Opinions Pas de silence poli pour Poutine

Le tapis rouge déroulé au Premier ministre russe ne doit pas servir de prétexte pour museler les voix critiques.

Vladimir Poutine. © APGraphicsBank

Les chefs d’Etat russes deviennent des habitués des visites d’Etat en Suisse. Le président Dmitri Medvedev avait déjà été reçu avec les honneurs par le Conseil fédéral en 2009, dans une Berne transformée pour l’occasion en camp retranché, avec l’impossibilité pour la société civile de manifester et des restrictions sans précédent pour les journalistes suisses. A n’en pas douter, les mesures de sécurité sont aujourd’hui similaires pour la venue de Vladimir Poutine. Et s’il est légitime de protéger un chef d’Etat lors d’une visite en Suisse, on est en droit de se demander si nos autorités ne tentent pas surtout d’épargner au Premier ministre russe toute confrontation avec la critique.

Or, les critiques face à la politique russe sont nombreuses et il serait bon qu’elles soient entendues. A l’intérieur des frontières russes, ces voix dissidentes sont trop souvent réduites au silence. La plus célèbre d’entre toutes, la journaliste Anna Politkovskaïa, a été assassinée il y a plus de quatre ans, et la police vient seulement de mettre la main sur l’un des présumés coupables. Mais qui a commandité ce crime? Et qui a ordonné l’agression brutale d’un autre journaliste, Oleg Kachine, en novembre dernier? En Russie, les journalistes, les militants écologistes, les opposants politiques et les défenseurs des droits humains sont régulièrement la cible d’actes de harcèlement et d’intimidations, voire d’agressions. Les pouvoirs publics ont un discours et une attitude ambigus face à la liberté d’expression: ils promettent de respecter et de protéger davantage les journalistes et les militants de la société civile, tout en tolérant ou en déclenchant des campagnes de diffamation contre des personnalités critiques à l’égard du gouvernement. Une attitude irresponsable, qui donne un blanc-seing aux agresseurs de tous bords.

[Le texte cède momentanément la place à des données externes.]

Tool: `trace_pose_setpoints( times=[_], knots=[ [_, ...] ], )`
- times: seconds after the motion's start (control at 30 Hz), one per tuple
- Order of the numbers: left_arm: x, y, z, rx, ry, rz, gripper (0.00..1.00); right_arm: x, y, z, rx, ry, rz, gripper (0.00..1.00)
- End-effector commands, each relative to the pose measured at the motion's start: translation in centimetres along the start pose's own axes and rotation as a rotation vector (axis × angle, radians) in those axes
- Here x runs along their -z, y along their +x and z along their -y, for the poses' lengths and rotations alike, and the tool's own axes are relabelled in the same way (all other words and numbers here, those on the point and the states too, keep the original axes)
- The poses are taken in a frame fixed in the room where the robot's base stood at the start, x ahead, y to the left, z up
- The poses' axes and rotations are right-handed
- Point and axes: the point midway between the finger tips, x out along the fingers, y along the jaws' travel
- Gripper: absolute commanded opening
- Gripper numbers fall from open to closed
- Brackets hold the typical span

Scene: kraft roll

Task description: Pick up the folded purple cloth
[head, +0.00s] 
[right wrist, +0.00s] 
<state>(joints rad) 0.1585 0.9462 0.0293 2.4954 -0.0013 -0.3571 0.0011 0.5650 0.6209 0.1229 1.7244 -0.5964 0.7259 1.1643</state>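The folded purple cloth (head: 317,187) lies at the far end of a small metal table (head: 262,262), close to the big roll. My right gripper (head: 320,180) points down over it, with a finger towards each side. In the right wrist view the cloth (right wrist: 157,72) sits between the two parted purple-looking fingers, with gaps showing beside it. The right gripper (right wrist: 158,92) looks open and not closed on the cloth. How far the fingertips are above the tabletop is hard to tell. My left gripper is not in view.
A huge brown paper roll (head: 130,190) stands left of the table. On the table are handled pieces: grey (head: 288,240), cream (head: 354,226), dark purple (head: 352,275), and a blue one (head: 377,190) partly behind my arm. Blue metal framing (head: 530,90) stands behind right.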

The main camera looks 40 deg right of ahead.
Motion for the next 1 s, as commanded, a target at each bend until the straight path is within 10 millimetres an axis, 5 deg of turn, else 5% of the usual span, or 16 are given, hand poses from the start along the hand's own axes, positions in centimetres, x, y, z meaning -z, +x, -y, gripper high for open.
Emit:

Les ONG indépendantes ont elles aussi toujours autant de peine à faire leur travail: elles sont victimes d’un harcèlement administratif et d’un dénigrement public, ceci afin de les empêcher d’agir et d’entamer leur crédibilité auprès de l’opinion publique. Oleg Orlov, le directeur de l’organisation de défense des droits humains Mémorial, est par exemple inculpé de diffamation pour des propos qu’il avait tenus concernant le climat de peur et de violence créé par le président tchétchène. Un climat qui selon lui a contribué à l’assassinat d’une de ses collègues de Mémorial, Natalia Estemirova. Les médias d’Etat, en particulier la télévision russe, servent souvent à discréditer les opposants, les dirigeants de pays voisins ou les militants de la société civile. Fort heureusement, les médias électroniques et notamment les réseaux sociaux utilisés de manière inventive permettent de dénoncer les violations des droits humains et de développer un certain pluralisme.

La liberté de réunion n’est de loin pas encore acquise en Russie. D’ailleurs, il serait bon que Vladimir Poutine constate qu’en Suisse, le droit de se rassembler pacifiquement existe et que les manifestants ne sont généralement pas dispersés par la force. Tout récemment, une Gay Pride organisée en faveur des droits des homosexuels a été interdite à Moscou et certains manifestants pacifiques ont été blessés et arrêtés. Les militants réunis au sein du mouvement «Stratégie 31», qui tentent de manifester chaque 31 à Moscou et à St-Pétersbourg, passent régulièrement plusieurs heures en garde à vue. Quelques-uns d’entre eux ont même été condamnés à plusieurs jours de détention, uniquement pour avoir exercé leur droit à la liberté de rassemblement.

Autre sujet qui devrait préoccuper les autorités suisses: le manque d’indépendance de la justice russe. Les dirigeants russes proclament certes leur volonté de modernisation et leur désir de renforcer l’état de droit en réformant le système judiciaire. Mais cette ambition est sérieusement compromise par une corruption omniprésente et le non-respect, dans la pratique, de la séparation des pouvoirs. La Suisse s’était engagée pour une réforme de la Cour européenne des droits de l’homme, lors de sa présidence du Conseil de l’Europe l’année dernière. Des efforts qui risquent d’être réduits à néant quand on sait que la cour est complètement engorgée, avec plus de 120'000 dossiers en suspens, par des plaintes contre quatre pays, dont... la Russie! Un pays qui refuse souvent d’appliquer les arrêts de la cour quand les condamnations concernent des atteintes aux droits humains dans le Caucase du Nord, une région où les forces de l’ordre russes sont régulièrement accusées de détentions illégales, de torture et d’exécutions extrajudiciaires.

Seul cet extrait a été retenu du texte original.